The Charge of the Light Brigade by Alfred Tennyson
Half a league, half a league,
Half a league onward,
All in the valley of Death
Rode the six hundred.
“Forward, the Light Brigade!
“Charge for the guns!” he said:
Into the valley of Death
Rode the six hundred.
2.
“Forward, the Light Brigade!”
Was there a man dismay’d?
Not tho’ the soldier knew
Someone had blunder’d:
Their’s not to make reply,
Their’s not to reason why,
Their’s but to do and die:
Into the valley of Death
Rode the six hundred.
3.
Cannon to right of them,
Cannon to left of them,
Cannon in front of them
Volley’d and thunder’d;
Storm’d at with shot and shell,
Boldly they rode and well,
Into the jaws of Death,
Into the mouth of Hell
Rode the six hundred.
4.
Flash’d all their sabres bare,
Flash’d as they turn’d in air,
Sabring the gunners there,
Charging an army, while
All the world wonder’d:
Plunged in the battery-smoke
Right thro’ the line they broke;
Cossack and Russian
Reel’d from the sabre stroke
Shatter’d and sunder’d.
Then they rode back, but not
Not the six hundred.
5.
Cannon to right of them,
Cannon to left of them,
Cannon behind them
Volley’d and thunder’d;
Storm’d at with shot and shell,
While horse and hero fell,
They that had fought so well
Came thro’ the jaws of Death
Back from the mouth of Hell,
All that was left of them,
Left of six hundred.
6.
When can their glory fade?
O the wild charge they made!
All the world wondered.
Honor the charge they made,
Honor the Light Brigade,
Noble six hundred.
Copied from Poems of Alfred Tennyson,
J. E. Tilton and Company, Boston, 1870
Or you can read the book THE REASON WHY by Cecil Woodham-Smith, or see the 1968 movie, CHARGE OF THE LIGHT BRIGADE, which is very accurate, not like the 1936 version.
The 1936 version is more enjoyable but, except for the charge, almost all fiction.
Bin Laden and his minions on one side, my grandson and his little Task Force band on the other -
the Khyber Pass today:
http://en.wikipedia.org/wiki/Image:KhyberPassPakistan.jpg
and where some of our troops are, a hop, skip and porous border from the Pass...in the Korengal and Pech Valleys.

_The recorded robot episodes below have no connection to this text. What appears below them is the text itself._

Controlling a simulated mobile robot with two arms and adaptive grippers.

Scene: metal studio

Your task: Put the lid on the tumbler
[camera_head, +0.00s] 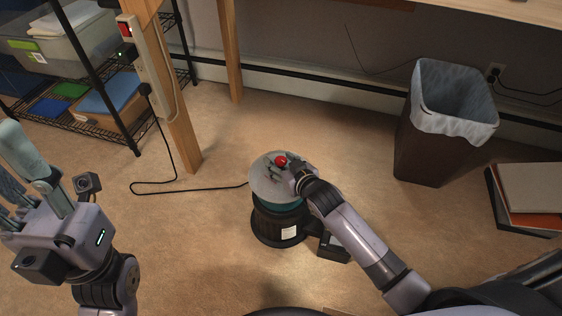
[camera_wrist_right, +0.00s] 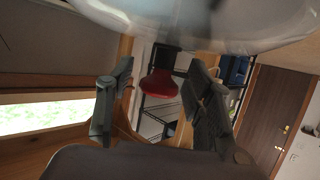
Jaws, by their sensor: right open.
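The tumbler (camera_head: 275,228) stands upright on the carpet, with a black base, a white label and a teal bowl. The pale, see-through round lid (camera_head: 262,190) with a red knob (camera_head: 281,160) is over the bowl; I cannot tell if it is seated or just above it. My right gripper (camera_head: 288,168) is at the knob. In the right wrist view, the knob (camera_wrist_right: 160,88) is between the open fingers of the right gripper (camera_wrist_right: 162,95), with gaps beside it, and the lid (camera_wrist_right: 200,20) fills the top. My left gripper (camera_head: 28,165) is at the far left, fingers up, partly cut off.
A black cord (camera_head: 160,192) runs from the tumbler to a power strip (camera_head: 150,60) on a wooden post. A wire shelf (camera_head: 100,120) is at the left. A lined bin (camera_head: 430,150) and stacked boards (camera_head: 530,190) are at the right. Carpet around the tumbler is mostly free.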

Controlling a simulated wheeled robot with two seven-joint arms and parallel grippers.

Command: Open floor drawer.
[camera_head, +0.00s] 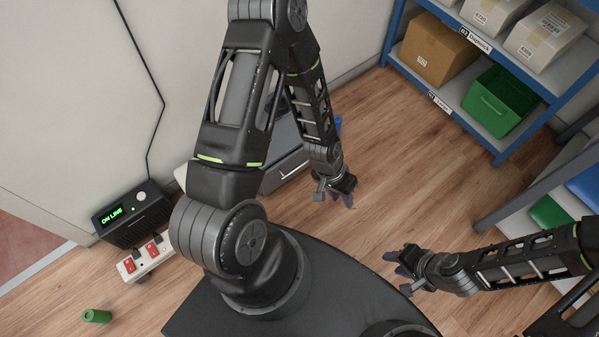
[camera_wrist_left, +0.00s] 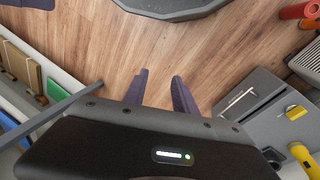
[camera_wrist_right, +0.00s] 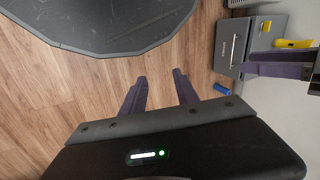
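The floor drawer is in a low grey cabinet with a bar handle; in the head view the drawer front (camera_head: 287,178) is partly hidden behind my left arm. The drawer (camera_wrist_left: 250,93) also shows at the right of the left wrist view, and again at the upper right of the right wrist view (camera_wrist_right: 226,50). It looks shut. My left gripper (camera_head: 342,200) is open and empty, to the right of the drawer front and apart from the handle. My right gripper (camera_head: 393,262) is open and empty over bare floor, farther from the drawer.
A blue-framed shelf (camera_head: 478,133) with boxes and a green bin (camera_head: 500,102) stands at the upper right. A black display box (camera_head: 132,215), power strip (camera_head: 146,260) and green cylinder (camera_head: 97,316) are at the lower left. A blue object (camera_wrist_right: 221,88) lies near the cabinet. The middle floor is clear.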

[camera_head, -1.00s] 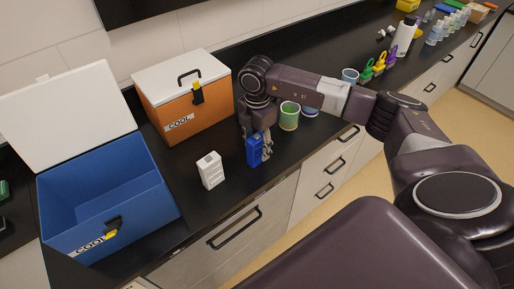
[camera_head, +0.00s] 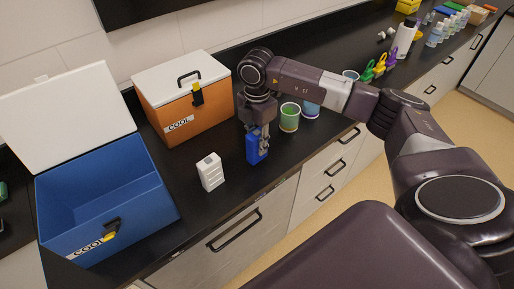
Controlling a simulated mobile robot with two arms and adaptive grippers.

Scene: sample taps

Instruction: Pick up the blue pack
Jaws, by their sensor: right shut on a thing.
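The blue pack (camera_head: 251,149) is a small upright blue block on the dark counter, between the white pack and the green cup. My right gripper (camera_head: 258,141) points down at it from above and is shut on its upper part. The fingers partly cover the pack's right side. I cannot tell whether the pack's base touches the counter. My left gripper is not in view.
A white pack (camera_head: 210,172) stands to the left. An open blue cooler (camera_head: 150,212) is at far left, and a closed orange cooler (camera_head: 208,107) stands behind. A green cup (camera_head: 289,118) and a blue cup (camera_head: 311,109) stand to the right. The counter's front edge is close.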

You can't see them in the aerial photo, but there are little villages in the valleys - and Pakistan is on the other side of the white line. ...and Taliban are shooting almost daily at our troops - mortaring at night, planting IEDs on the twisting dirt road out troops patrol...
Pray for our troops.
You’re welcome. Interesting how this documentary blamed the then media for a lot of the misinformation following the charge. Isn’t it ironic that PBS and their fellow leftist goons are doing the same thing re: the WOT in Afghanistan and Iraq?
Every time I read that piece, I can’t help but think of Alfalfa in The Little Rascals episode, where he’s reciting The Charge of the Light Brigade and Porky is training the magnifying glass on the firecrackers in Alfalfa’s pants pocket.

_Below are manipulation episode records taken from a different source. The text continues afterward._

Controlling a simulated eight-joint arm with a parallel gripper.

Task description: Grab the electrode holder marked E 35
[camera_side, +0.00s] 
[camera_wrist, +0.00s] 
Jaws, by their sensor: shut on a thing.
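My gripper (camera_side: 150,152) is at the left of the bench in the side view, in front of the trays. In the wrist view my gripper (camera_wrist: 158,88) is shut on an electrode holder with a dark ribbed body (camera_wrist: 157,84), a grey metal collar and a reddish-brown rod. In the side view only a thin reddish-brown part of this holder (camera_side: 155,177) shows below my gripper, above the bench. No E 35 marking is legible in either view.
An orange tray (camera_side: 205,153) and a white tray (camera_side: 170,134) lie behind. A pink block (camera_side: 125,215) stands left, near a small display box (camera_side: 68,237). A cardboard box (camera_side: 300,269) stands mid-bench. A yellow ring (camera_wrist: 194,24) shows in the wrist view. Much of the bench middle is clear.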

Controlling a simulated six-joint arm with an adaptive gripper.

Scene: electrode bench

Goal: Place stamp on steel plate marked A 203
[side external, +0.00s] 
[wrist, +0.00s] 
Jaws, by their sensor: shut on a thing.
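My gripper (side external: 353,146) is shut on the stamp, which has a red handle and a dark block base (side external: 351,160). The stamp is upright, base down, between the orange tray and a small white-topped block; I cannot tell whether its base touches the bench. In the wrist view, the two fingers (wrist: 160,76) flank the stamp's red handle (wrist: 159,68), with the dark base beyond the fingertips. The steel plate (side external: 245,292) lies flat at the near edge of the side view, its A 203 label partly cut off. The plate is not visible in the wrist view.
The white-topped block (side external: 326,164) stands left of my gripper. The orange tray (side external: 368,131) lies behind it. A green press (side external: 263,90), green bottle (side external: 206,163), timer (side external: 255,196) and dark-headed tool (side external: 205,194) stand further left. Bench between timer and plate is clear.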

I have both films on DVD, but far prefer the Flynn film as entertainment. It certainly is not accurate as history, but it does give a good sense of the period, and has a spectacular charge. The major events are actually depicted fairly accurately (the Charge, the Chukoti Massacre standing in for Cawnpore, etc). They simply changed the sequence of events and put the Sepoy Mutiny ahead of the Crimean War.
A viewer will have absolutely no idea as to why the Charge took place after seeing the Flynn film, but it is rousing entertainment.
I wish I had logged on last night as I would have liked to have seen the PBS offering.
I would endorse the Woodham-Smith book for its treatment of the post Napoleonic British Army and it’s examination of conditions in Ireland during the famines of the 1840’s as much as for its examination of the Crimean War. It is a concise example of well written history.